Figure 6. Creating an SNS topic in the AWS Console
Figure 6. Creating an SNS topic in the AWS Console

Figure 6 also displays a checkbox labeled Content-based message deduplication. This selection is only available when FIFO type is selected. When selected, the message being sent is assumed to be unique and SNS will not provide a unique deduplication value. Otherwise, SNS will add a unique value to each message that it will use to determine whether a particular message has been delivered.

Another difference between creating a topic in the console vs in the toolkit is that you can optionally set preferences around message encryption, access policy, delivery status logging, delivery retry policy (HTTP\S), and, of course, tags. Let’s look in more detail at two of those preferences. The first of these is the Delivery retry policy. This allows you to set retry rules for how SNS will retry sending failed deliveries to HTTP/S endpoints. These are the only endpoints that support retry. You can manage the following values:

·         Number of retries – defaults to 3 but can be any value between 1 and 100

·         Retries without delay – defaults to 0 and represents how many of those retries should happen before the system waits for a retry

·         Minimum delay – defaults to 20 seconds with a range from 1 to the value of the Maximum delay.

·         Maximum delay – defaults to 20 seconds with a range from the Minimum delay to 3,600.

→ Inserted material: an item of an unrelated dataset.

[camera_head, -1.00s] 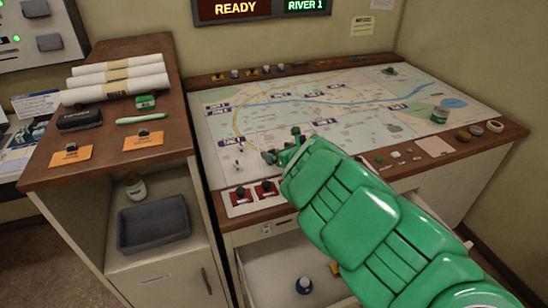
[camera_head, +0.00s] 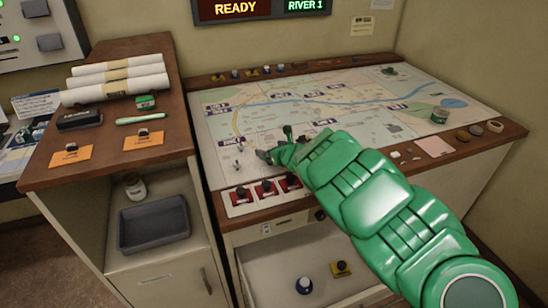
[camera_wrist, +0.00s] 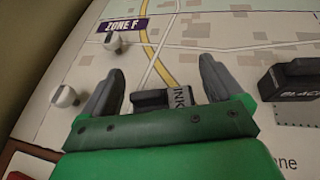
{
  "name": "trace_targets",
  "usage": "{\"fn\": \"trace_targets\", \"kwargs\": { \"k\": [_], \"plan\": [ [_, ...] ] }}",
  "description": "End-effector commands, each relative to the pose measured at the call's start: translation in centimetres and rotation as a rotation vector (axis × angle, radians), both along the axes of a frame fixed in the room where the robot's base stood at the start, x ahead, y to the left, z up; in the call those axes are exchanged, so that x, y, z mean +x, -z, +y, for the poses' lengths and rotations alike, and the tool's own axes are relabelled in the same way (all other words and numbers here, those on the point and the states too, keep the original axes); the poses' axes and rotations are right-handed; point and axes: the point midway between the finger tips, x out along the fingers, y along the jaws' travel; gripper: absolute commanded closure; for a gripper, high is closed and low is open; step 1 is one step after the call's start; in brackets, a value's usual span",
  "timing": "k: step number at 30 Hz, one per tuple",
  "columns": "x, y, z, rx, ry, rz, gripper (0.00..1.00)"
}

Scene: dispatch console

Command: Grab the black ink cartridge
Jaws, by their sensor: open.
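In the wrist view, a small black block with a grey label reading "INK" (camera_wrist: 166,97) lies on the map between my fingers; it appears to be the black ink cartridge. Its near side is hidden by my green gripper body, and I cannot tell whether the fingers touch it. My gripper (camera_wrist: 160,77) is open, one dark finger on each side of the block. In the head view, my gripper (camera_head: 276,145) is low over the left part of the map table, and the cartridge cannot be made out there.
A larger black block marked "BLACK" (camera_wrist: 296,80) lies right of my fingers. Two white knobs (camera_wrist: 65,96) stand to the left. Red switches (camera_head: 266,188) line the map table's (camera_head: 350,85) front edge. Below is an open drawer (camera_head: 275,265). A cabinet with paper rolls (camera_head: 115,90) stands left.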

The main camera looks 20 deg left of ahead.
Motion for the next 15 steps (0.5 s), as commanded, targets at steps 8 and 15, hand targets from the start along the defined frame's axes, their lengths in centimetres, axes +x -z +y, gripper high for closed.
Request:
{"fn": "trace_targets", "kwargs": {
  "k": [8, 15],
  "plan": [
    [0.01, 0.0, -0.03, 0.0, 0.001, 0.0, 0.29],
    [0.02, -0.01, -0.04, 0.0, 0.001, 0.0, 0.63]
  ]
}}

·         Retry backoff function – defaults to linear. There are four options, Exponential, Arithmetic, Linear, and Geometric. Each of those functions processes the timing for retries differently. You can see the differences between these options at https://docs.aws.amazon.com/sns/latest/dg/sns-message-delivery-retries.html.

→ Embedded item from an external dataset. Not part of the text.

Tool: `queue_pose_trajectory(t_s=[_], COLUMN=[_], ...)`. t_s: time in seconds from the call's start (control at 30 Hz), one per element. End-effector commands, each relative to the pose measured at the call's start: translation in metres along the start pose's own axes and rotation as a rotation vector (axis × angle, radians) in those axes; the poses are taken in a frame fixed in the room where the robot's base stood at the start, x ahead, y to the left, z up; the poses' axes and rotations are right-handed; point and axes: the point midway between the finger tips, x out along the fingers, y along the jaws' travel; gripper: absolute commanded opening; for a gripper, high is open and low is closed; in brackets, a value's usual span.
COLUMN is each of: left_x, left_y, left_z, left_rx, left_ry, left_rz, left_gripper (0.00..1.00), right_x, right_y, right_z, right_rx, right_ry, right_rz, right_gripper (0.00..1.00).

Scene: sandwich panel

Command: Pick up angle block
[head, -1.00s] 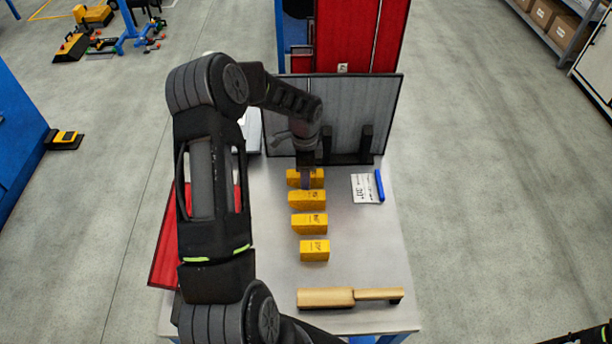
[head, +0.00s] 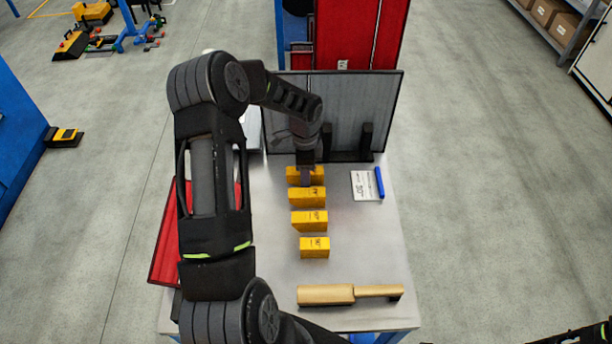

The second preference that is available in the console but not the toolkit is Delivery status logging. This preference will log delivery status to CloudWatch Logs. You have two values to determine. This first is Log delivery status for these protocols which presents a series of checkboxes for AWS Lambda, Amazon SQS, HTTP/S, Platform application endpoint, and Amazon Kinesis Data Firehouse. These last two options are a preview of the next big difference between working through the toolkit or through the console.

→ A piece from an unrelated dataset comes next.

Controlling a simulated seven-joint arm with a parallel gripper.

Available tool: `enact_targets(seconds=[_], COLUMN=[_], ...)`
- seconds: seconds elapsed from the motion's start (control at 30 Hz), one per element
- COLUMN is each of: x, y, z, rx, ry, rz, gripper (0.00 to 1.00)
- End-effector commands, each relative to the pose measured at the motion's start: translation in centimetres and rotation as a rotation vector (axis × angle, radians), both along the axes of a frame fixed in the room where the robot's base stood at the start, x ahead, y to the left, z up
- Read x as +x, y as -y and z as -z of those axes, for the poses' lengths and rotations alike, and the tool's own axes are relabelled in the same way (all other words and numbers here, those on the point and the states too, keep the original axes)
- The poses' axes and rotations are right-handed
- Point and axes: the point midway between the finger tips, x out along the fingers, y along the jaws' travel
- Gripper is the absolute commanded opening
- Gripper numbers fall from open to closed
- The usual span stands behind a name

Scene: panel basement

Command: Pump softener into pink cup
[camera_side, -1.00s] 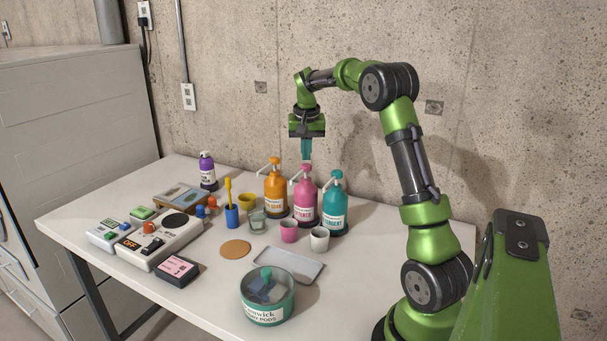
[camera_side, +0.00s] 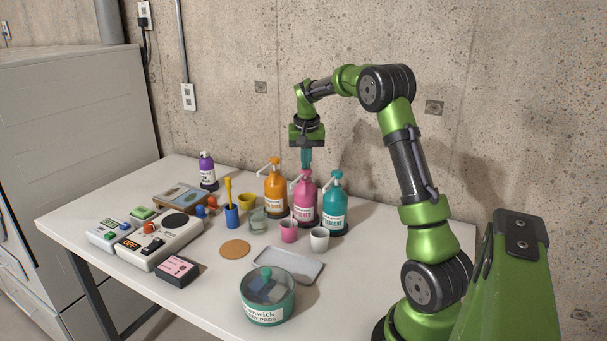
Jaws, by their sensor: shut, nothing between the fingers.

Additional Subscriptions in the Console

Once you have finished creating the topic, you can then create a subscription. There are several protocols available for use in the console that are not available in the toolkit. These include:

·         Amazon Kinesis Data Firehouse – configure this subscription to go to Kinesis Data Firehouse. From there you can send notifications to Amazon S3, Amazon Redshift, Amazon OpenSearch Service, and third-party service providers such as Datadog, New Relic, MongoDB, and Splunk.

·         Platform-application endpoint – this protocol sends the message to an application on a mobile device. Push notification messages sent to a mobile endpoint can appear in the mobile app as message alerts, badge updates, or even sound alerts. Go to https://docs.aws.amazon.com/sns/latest/dg/sns-mobile-application-as-subscriber.html for more information on configuring your SNS topic to deliver to a mobile device.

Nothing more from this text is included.